------ SUPPLIED MATERIAL ------
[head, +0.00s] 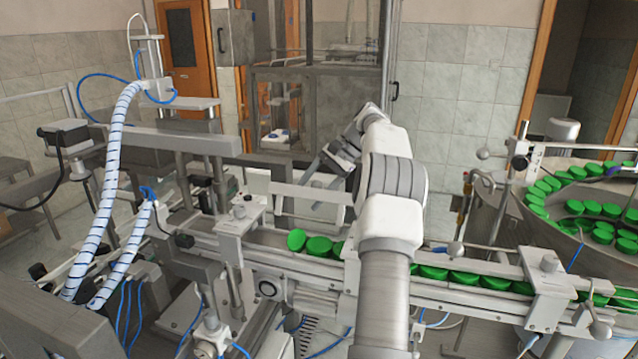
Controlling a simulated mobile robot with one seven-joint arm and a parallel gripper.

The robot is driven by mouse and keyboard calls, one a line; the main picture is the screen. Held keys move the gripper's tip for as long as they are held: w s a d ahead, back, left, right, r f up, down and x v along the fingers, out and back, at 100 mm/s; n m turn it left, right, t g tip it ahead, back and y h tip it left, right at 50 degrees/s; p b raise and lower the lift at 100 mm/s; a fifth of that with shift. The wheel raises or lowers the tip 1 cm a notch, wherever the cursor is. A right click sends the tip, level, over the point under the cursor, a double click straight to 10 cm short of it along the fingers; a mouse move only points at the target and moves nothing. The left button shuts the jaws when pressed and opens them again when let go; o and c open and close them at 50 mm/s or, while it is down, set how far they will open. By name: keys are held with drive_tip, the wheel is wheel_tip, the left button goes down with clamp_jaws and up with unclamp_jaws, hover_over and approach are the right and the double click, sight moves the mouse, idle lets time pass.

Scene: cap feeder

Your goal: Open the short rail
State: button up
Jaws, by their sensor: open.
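My gripper (318,170) is in the middle of the head view, at the end of my arm, with its fingers apart and nothing seen between them. My forearm hides part of this channel and the bar's right end.
A round feeder bowl (560,225) with many green caps stands at the right. A clamp block (240,215) and posts stand left of the bar. Striped hoses (105,190) and a grey beam (165,141) fill the left side. A framed cabinet (320,80) stands behind.

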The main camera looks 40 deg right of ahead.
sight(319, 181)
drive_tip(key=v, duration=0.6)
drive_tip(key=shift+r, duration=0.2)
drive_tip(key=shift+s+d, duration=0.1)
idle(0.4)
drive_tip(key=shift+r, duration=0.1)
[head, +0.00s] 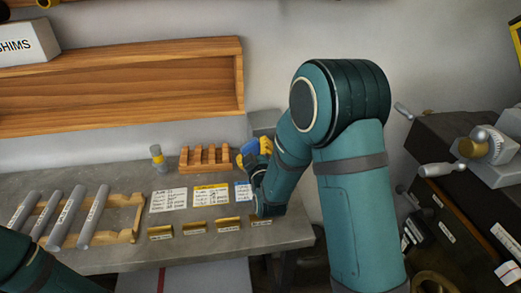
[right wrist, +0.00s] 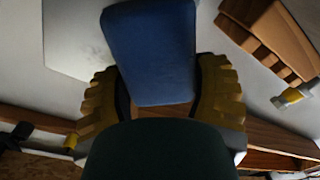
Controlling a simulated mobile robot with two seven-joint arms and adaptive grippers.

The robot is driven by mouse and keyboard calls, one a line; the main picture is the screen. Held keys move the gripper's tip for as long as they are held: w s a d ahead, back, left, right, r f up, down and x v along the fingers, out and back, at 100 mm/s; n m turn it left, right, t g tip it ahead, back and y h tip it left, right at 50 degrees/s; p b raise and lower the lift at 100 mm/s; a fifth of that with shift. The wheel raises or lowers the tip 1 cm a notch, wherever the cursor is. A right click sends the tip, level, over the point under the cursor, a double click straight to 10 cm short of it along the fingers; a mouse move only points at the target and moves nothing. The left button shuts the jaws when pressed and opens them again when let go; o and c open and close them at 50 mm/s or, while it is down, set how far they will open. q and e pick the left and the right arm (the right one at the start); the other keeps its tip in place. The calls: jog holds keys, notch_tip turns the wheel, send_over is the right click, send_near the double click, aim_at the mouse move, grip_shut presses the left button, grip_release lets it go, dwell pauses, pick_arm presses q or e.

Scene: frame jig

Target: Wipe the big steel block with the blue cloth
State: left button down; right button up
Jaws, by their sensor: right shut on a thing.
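My right gripper (head: 256,152) is at the back right of the grey bench. Its yellow fingers are shut on the blue cloth (head: 249,147), which looks like a folded blue pad. In the right wrist view the cloth (right wrist: 152,55) sits between the two ribbed fingers. A grey block (head: 264,119), likely the big steel block, stands just behind the gripper, partly hidden by my right arm. A pale grey face (right wrist: 75,40) beside the cloth in the right wrist view may be this block. I cannot tell whether cloth and block touch. My left gripper is out of view.
Label cards (head: 168,200) and small brass pieces (head: 194,227) lie in front. A wooden rack with grey rods (head: 92,217) is at left. A wooden shelf (head: 120,85) hangs above.

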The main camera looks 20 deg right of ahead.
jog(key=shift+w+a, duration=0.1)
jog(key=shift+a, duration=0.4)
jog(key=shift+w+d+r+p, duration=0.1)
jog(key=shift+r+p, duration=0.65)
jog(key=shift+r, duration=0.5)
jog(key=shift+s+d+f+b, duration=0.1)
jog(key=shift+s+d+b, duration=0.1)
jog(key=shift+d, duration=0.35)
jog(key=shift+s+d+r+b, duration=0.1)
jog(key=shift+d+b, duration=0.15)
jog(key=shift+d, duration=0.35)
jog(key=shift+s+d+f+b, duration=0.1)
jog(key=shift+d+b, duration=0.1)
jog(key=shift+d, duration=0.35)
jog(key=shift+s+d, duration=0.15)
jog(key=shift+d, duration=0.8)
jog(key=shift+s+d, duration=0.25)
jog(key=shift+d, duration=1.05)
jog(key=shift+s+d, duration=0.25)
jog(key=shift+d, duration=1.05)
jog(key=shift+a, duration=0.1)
------
* **GIVEN EXERCISE**:
Repeat only the stretch of lines starting at the one containing "Scene: frame jig" and running to the final line of the entries above.

* **WRITTEN REPLY**:
Scene: frame jig

Target: Wipe the big steel block with the blue cloth
State: left button down; right button up
Jaws, by their sensor: right shut on a thing.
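My right gripper (head: 256,152) is at the back right of the grey bench. Its yellow fingers are shut on the blue cloth (head: 249,147), which looks like a folded blue pad. In the right wrist view the cloth (right wrist: 152,55) sits between the two ribbed fingers. A grey block (head: 264,119), likely the big steel block, stands just behind the gripper, partly hidden by my right arm. A pale grey face (right wrist: 75,40) beside the cloth in the right wrist view may be this block. I cannot tell whether cloth and block touch. My left gripper is out of view.
Label cards (head: 168,200) and small brass pieces (head: 194,227) lie in front. A wooden rack with grey rods (head: 92,217) is at left. A wooden shelf (head: 120,85) hangs above.

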The main camera looks 20 deg right of ahead.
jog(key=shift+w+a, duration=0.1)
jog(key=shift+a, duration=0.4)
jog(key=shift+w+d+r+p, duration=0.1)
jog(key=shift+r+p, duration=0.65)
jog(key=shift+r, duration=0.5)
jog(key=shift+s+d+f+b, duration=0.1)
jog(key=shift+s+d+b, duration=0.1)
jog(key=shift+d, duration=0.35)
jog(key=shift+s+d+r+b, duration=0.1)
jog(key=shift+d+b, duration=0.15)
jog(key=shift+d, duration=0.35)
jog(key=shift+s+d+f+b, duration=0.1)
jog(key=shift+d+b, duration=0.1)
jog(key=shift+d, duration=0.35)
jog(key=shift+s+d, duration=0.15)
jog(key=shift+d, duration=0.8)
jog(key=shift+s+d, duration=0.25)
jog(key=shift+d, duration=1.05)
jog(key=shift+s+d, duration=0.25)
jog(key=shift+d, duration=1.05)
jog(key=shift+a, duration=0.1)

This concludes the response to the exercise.